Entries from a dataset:
* start *
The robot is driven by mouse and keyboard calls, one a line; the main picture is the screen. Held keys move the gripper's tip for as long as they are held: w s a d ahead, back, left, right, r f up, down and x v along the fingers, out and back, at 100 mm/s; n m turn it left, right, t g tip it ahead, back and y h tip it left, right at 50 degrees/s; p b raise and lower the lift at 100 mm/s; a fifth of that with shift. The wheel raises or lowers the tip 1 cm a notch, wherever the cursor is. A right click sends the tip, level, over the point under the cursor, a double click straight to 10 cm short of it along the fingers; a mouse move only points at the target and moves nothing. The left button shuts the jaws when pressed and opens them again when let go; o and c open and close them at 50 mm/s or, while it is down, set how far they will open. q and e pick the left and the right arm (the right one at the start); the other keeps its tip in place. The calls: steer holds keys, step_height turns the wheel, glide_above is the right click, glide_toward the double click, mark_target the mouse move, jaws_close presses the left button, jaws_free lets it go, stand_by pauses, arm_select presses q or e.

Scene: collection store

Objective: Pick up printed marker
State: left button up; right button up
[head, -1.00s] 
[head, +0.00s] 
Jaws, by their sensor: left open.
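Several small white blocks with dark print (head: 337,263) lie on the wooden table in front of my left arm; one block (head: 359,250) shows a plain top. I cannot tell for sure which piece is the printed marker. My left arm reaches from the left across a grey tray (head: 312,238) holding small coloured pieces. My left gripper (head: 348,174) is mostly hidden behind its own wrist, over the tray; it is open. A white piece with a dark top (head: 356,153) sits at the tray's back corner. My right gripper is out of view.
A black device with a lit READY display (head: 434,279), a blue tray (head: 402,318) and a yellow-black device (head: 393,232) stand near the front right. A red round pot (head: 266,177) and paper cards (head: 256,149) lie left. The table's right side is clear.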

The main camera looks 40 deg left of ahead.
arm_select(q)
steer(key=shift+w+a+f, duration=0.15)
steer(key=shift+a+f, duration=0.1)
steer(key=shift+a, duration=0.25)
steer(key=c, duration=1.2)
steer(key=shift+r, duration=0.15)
* end *
* start *
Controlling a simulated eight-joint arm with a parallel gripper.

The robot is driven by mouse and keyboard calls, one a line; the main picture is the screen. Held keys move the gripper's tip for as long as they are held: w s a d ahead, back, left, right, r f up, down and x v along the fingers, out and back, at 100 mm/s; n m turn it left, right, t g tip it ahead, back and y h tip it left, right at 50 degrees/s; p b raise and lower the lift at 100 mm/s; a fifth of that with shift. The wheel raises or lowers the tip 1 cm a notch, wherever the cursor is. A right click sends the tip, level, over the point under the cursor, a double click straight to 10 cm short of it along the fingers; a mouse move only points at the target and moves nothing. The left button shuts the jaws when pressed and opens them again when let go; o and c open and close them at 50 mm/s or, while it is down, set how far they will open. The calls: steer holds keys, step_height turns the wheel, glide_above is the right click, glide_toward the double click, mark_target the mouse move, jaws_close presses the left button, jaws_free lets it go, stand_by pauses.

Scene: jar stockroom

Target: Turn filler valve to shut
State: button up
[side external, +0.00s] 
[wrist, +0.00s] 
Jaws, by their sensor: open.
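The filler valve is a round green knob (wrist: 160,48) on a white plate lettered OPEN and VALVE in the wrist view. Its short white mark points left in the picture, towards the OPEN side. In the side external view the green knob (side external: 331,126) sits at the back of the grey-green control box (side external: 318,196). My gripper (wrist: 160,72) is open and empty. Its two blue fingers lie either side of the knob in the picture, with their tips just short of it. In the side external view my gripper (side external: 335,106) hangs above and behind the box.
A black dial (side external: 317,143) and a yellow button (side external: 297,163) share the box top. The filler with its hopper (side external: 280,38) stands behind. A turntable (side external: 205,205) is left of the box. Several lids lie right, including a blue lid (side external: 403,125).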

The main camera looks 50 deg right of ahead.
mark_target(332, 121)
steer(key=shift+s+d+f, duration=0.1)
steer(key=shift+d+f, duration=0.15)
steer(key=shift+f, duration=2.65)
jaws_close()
* end *
- [Written request]: Locate all lines in the listing above with the word "Scene" and copy them.

- [Output of the task]:
Scene: collection store
Scene: jar stockroom

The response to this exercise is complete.